One Kennedy Center staffer felt flabbergasted and suggested the new leadership doesn’t understand how the organization works, since shutting down social impact programming would affect a broad swath of events.
The social impact team produces its own programming and consults throughout the center on programming. It also runs the Millennium Stage, which hosts free performances four nights a week and free weekly movie screenings.
The members that remain all work directly with the Millennium Stage.
The social impact team grew out of the Millennium Stage, which offered comedy, jazz, hip-hop and other performances, making it the Kennedy Center’s primary lever for lowering barriers of entry and reaching beyond its traditional audiences.
However, despite the diverse programming and gratis entry, getting to the Kennedy Center for a 6 p.m. performance was still a challenge. In 2019, after the Kennedy Center opened the Reach – the $250 million campus expansion recently disparaged by Trump – the cultural center expanded its Millennium Stage division and gave it a broader mission.
The idea was to use the new architecture to develop a “culture of invitation,” according to one social impact staffer who was fired on Tuesday, who spoke on the condition of anonymity so as not to violate a non-disparagement agreement with the center.
“There have been hyperlocal impacts and also really broad impacts,” said the former staffer. “Our trajectory was extraordinarily positive.”
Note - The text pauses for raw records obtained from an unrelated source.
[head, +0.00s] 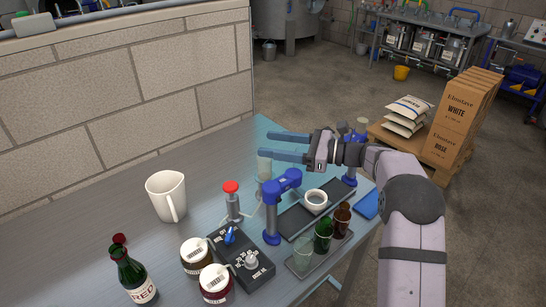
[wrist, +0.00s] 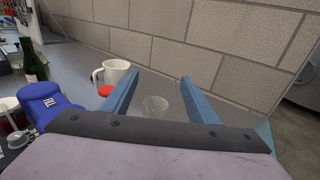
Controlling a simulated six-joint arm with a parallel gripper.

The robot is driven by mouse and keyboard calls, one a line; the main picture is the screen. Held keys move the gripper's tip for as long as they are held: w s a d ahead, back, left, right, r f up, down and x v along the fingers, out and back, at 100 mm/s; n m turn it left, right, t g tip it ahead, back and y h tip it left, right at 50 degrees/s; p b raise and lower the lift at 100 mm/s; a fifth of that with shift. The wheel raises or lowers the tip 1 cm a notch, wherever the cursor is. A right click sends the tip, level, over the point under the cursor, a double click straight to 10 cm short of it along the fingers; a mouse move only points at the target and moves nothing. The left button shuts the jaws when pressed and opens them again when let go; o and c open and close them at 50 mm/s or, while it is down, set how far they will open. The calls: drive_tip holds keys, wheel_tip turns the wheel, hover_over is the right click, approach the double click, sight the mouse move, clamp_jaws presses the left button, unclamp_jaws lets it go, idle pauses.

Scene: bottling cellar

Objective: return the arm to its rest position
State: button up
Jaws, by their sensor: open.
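My gripper (head: 288,147) is open and empty, with its two blue fingers apart, above the far right part of the metal bench. It points left toward the block wall. In the wrist view the fingers (wrist: 155,90) spread to either side of a clear glass (wrist: 155,108), which stands below and beyond them. The same glass (head: 264,166) shows partly behind the lower finger in the head view. My arm reaches in from the right side, over the bench edge.
A blue clamp-like fixture (head: 281,186), a red-topped device (head: 231,188) and a white jug (head: 167,194) stand nearby. A white cup (head: 316,201), brown glass (head: 341,219), green glass (head: 323,236), jars (head: 215,284) and bottle (head: 134,276) stand nearer. Cartons (head: 459,118) stand right.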

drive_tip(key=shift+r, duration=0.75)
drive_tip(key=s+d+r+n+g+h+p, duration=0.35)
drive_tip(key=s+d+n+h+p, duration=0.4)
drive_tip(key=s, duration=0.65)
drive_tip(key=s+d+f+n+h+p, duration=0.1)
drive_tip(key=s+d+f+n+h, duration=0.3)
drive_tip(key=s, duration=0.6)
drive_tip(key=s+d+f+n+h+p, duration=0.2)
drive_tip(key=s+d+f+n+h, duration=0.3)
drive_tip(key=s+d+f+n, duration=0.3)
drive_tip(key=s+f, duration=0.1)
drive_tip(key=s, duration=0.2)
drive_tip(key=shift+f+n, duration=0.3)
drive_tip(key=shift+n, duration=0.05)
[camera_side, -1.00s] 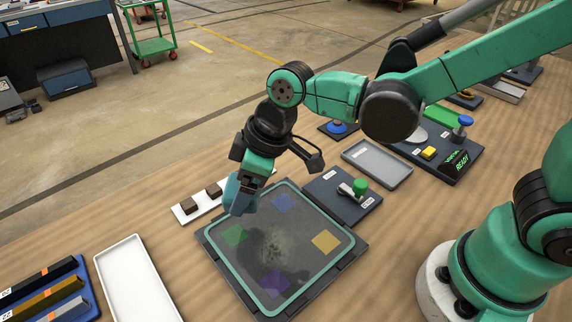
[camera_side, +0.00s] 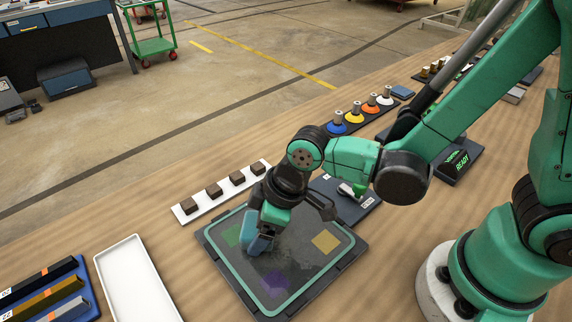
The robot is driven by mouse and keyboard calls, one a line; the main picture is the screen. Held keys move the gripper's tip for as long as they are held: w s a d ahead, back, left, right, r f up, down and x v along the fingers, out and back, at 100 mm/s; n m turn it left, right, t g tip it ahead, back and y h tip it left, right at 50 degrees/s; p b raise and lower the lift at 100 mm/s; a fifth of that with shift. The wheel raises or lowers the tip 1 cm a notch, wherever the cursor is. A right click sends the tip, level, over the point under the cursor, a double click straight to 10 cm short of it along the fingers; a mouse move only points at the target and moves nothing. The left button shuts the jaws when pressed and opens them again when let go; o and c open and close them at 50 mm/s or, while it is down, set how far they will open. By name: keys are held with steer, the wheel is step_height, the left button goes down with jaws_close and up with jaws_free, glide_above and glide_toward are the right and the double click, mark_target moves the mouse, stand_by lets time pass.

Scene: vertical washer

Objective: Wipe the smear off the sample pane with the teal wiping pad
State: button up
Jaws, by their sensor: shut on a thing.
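The sample pane (camera_side: 312,268) lies flat in a dark frame with a teal border on the table. Coloured squares show through it: green, yellow and purple. A dark grey smear (camera_side: 283,256) shows near the pane's middle, partly hidden by my gripper. My gripper (camera_side: 264,228) is over the pane, left of its middle, shut on the teal wiping pad (camera_side: 257,246). The pad's lower end is at or just above the pane; I cannot tell whether it touches.
A white strip with several brown blocks (camera_side: 213,190) lies behind the pane. An empty white tray (camera_side: 137,281) and a blue rack of bars (camera_side: 48,294) are at left.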

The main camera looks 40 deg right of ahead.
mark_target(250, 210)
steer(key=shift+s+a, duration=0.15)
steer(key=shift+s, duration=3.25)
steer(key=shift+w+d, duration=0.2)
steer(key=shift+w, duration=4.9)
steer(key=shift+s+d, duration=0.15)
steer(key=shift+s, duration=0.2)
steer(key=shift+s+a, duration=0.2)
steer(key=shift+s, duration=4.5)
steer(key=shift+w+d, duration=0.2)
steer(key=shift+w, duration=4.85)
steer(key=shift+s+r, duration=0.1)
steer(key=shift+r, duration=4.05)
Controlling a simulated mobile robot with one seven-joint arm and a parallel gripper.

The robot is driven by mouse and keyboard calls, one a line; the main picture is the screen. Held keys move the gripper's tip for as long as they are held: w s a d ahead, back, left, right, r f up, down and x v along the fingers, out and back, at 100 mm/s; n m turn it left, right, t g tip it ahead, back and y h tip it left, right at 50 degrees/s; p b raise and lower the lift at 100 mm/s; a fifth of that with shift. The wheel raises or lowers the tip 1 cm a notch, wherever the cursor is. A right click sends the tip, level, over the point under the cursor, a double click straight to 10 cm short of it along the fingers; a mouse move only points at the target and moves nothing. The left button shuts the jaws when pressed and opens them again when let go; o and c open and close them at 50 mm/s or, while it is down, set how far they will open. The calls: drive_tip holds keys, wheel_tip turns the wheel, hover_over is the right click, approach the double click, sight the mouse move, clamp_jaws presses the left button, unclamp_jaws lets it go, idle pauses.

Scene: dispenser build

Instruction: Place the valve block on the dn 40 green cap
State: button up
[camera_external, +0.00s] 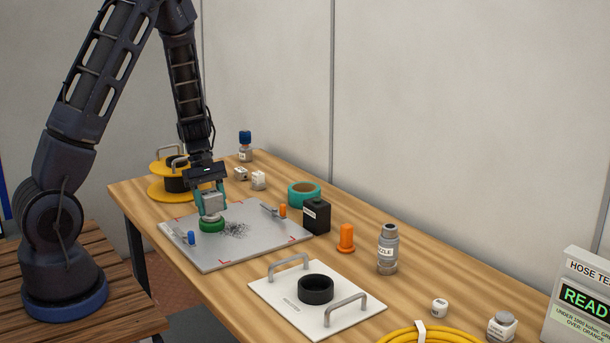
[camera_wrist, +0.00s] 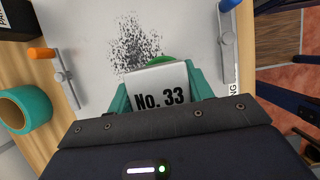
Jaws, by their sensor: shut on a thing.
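My gripper (camera_external: 210,200) is shut on a grey-white block, the valve block (camera_external: 212,204), and its teal fingers grip the block from both sides. In the wrist view the block (camera_wrist: 158,88) carries the label "No. 33", between the fingertips (camera_wrist: 160,92). The green cap (camera_external: 212,226) lies on the grey metal plate directly below the block. The block appears to be on or just above the cap; I cannot tell if they touch. In the wrist view only a sliver of the green cap (camera_wrist: 160,60) shows behind the block.
The grey plate (camera_external: 255,250) bears dark specks, a blue-handled clamp (camera_external: 190,238) and an orange-handled clamp (camera_external: 281,211). A black box (camera_external: 316,216), teal tape roll (camera_external: 303,193), orange plug (camera_external: 346,238) and white handled plate (camera_external: 280,303) stand nearby. A yellow reel (camera_external: 168,175) is behind.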

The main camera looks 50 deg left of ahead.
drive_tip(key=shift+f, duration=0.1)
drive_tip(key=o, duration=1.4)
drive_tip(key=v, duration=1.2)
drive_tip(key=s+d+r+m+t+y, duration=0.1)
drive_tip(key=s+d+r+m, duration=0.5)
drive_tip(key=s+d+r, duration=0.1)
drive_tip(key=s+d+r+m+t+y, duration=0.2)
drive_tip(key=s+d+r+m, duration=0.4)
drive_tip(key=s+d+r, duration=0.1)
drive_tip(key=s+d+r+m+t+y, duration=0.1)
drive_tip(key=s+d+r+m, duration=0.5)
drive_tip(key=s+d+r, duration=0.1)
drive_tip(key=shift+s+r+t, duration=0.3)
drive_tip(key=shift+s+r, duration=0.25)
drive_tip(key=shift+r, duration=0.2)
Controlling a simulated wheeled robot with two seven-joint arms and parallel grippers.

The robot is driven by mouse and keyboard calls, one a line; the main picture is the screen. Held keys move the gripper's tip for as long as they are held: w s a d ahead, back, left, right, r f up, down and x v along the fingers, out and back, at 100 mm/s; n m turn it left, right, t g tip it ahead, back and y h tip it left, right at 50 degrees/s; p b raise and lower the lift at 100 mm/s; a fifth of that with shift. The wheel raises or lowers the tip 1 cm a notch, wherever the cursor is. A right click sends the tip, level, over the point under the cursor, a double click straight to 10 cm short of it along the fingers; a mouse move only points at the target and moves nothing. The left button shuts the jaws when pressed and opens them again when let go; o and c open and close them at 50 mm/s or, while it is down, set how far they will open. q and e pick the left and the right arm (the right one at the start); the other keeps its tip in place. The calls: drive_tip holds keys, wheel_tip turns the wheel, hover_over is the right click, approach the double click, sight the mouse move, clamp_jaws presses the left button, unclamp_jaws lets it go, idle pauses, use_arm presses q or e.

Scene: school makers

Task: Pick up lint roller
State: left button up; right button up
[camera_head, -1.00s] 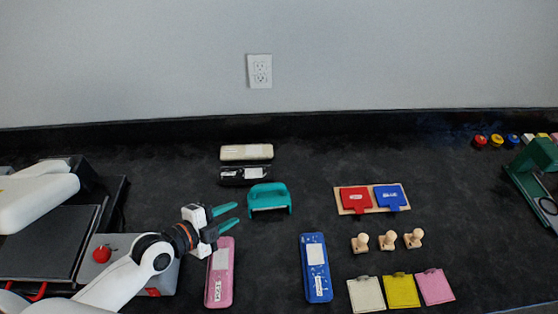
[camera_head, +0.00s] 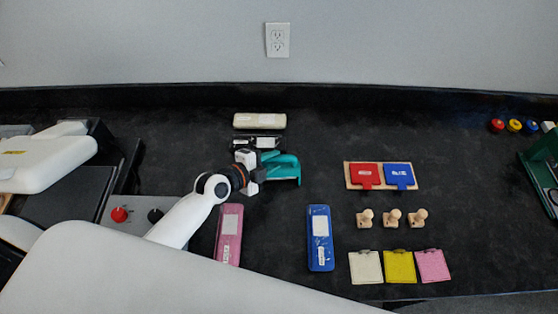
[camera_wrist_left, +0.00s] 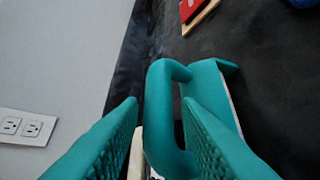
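A teal piece with a raised, rounded handle (camera_head: 292,172) stands on the black counter near its middle. No label shows on it, and it is the only thing here that could be the lint roller. My left gripper (camera_head: 268,160) is at its left side with teal fingers pointing toward it. In the left wrist view the handle (camera_wrist_left: 160,85) lies between the two ridged fingers, which stand apart. I cannot tell whether they touch it. The fingers partly hide the piece's left part in the head view. My right gripper is not in view.
A black case (camera_head: 267,142) and a cream case (camera_head: 260,120) lie just behind. Pink (camera_head: 230,222) and blue (camera_head: 320,225) cases lie in front. Red (camera_head: 365,175) and blue (camera_head: 399,174) tags lie on a board to the right, with wooden stamps (camera_head: 392,217) nearby.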

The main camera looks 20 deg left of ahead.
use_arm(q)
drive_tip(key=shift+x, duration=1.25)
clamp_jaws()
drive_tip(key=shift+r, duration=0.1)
It is unclear whether the social impact team is being fully dissolved.
The Trump administration has had impacts on other arts organizations in Washington, including the National Gallery of Art and the Smithsonian Institution, which shuttered their diversity, equity and inclusion (DEI) offices following an executive order signed by Trump that clamped down on DEI programs across the federal government.
Last year, the Kennedy Center program received permanent funding: an $8 million endowment from Shelley and Allan Holt.
“This was a program that was paying for itself, expanding audience, creating new levels of belonging and confidence and communities, across the cultural landscape of D.C. and beyond,” said the former social impact staffer, who had direct knowledge of the unit’s funding and resources.
The dismissals come two days after the center’s first major event under new leadership, the Mark Twain Prize, which was given to comedian Conan O’Brien.
During his speech, O’Brien gave “a special thanks to all the beautiful people who have worked here at the Kennedy Center for years and who are worried about what the future might bring. My eternal thanks for their selfless devotion to the arts.”
The audience gave them a standing ovation.